We think that the plaintiff was not restricted, in the enforcement of its rights, to an action at law, (See Beugger v. Ashley, *326161 App. Div. 576.) It was entitled to an accounting in an equity action. Since most of the rugs had been sold, plaintiff could not have redeemed them. There is also a dispute as to the amount due to defendant for the debt, interest and expense of handling and selling the rugs. Only by an accounting, can it be ascertained whether the plaintiff is entitled to any surplus out of the proceeds. Until an accounting is had, the respective rights of the parties cannot be determined.

Since we hold that the defendant may be entitled to credit for the reasonable and necessary expense in storing, caring for, insuring, and selling the rugs, we think that the interlocutory judgment unduly restricts the power of the referee to determine the same. The interlocutory judgment should be modified so as to empower and direct the referee to take all relevant and material evidence in that regard in order that the court, on final judgment, may do complete justice between the parties.

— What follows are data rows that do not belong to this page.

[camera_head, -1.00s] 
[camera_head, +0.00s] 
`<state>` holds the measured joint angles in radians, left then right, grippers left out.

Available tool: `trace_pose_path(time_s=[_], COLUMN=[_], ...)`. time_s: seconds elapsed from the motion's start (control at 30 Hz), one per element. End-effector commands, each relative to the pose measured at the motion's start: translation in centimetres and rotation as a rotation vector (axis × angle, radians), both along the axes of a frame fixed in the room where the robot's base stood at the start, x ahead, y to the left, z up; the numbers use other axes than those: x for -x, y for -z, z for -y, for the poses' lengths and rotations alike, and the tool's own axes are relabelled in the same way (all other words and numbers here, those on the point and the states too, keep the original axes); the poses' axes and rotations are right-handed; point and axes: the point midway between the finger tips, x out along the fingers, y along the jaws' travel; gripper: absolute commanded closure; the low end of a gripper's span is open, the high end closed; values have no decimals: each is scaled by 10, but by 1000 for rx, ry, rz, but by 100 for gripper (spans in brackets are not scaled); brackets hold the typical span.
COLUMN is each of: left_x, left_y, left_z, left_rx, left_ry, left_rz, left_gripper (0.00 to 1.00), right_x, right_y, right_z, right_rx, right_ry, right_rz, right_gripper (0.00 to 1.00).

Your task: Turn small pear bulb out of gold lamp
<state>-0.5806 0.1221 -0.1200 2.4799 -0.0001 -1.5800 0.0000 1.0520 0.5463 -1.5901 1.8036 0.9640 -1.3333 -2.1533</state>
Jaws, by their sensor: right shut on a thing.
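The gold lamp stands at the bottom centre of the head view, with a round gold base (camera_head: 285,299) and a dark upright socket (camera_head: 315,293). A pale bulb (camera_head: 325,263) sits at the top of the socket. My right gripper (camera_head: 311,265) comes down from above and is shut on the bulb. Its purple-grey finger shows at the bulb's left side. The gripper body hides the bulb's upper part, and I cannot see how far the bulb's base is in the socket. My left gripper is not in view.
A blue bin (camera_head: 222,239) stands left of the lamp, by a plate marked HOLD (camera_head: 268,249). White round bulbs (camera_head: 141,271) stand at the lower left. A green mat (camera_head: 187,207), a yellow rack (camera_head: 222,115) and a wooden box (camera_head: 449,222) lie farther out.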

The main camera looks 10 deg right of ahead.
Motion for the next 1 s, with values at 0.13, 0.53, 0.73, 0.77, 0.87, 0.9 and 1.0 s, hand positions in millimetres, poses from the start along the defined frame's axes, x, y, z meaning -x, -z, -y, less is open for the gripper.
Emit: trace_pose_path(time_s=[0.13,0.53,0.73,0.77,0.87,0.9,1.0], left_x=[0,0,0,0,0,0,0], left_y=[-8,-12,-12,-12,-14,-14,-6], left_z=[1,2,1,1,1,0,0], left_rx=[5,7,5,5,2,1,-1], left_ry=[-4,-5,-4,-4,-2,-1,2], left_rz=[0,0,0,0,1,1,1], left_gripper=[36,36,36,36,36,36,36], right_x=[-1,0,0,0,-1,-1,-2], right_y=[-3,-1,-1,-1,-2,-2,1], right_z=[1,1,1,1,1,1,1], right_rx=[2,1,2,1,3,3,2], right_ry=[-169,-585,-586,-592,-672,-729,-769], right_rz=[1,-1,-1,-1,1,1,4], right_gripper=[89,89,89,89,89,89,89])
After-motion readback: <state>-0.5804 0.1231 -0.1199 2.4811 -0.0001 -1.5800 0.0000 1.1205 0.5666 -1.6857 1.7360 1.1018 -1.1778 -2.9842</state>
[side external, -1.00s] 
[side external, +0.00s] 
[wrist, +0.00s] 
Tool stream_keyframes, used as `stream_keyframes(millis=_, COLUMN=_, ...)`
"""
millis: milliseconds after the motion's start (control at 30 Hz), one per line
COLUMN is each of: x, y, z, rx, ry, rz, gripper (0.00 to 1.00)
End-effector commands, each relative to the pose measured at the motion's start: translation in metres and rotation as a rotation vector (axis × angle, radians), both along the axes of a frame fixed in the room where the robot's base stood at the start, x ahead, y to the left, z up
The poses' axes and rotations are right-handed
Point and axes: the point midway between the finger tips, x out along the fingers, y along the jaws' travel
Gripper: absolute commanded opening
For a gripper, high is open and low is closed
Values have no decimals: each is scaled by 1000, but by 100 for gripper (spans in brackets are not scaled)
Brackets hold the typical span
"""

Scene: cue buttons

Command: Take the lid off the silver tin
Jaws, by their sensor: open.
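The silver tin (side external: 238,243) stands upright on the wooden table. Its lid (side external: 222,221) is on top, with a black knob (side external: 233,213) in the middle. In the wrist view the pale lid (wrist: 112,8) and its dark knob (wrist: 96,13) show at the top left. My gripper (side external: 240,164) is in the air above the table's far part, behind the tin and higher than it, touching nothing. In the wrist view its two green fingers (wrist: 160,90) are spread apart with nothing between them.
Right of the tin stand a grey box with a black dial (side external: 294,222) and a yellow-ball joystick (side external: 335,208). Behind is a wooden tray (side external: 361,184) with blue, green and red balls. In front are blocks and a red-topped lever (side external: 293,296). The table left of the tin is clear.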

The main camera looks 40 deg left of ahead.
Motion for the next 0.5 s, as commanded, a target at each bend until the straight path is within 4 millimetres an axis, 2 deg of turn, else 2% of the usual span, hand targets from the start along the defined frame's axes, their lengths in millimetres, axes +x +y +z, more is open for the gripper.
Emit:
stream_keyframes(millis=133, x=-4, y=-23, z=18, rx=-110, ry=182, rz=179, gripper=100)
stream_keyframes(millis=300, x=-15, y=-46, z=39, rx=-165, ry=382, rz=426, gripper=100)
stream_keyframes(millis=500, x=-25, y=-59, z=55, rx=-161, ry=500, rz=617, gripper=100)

The interlocutory judgment should be modified as indicated herein and as modified, affirmed.

All concur. Present — Taylor, P. J., McCurn, Vaughan, Kimball and Piper, JJ.

Interlocutory judgment modified on the law and facts in accordance with the opinion and as modified affirmed, without costs of this appeal to either party. Certain findings of fact and conclusions of law disapproved and reversed and new findings and conclusions made. [See 280 App. Div. 910.]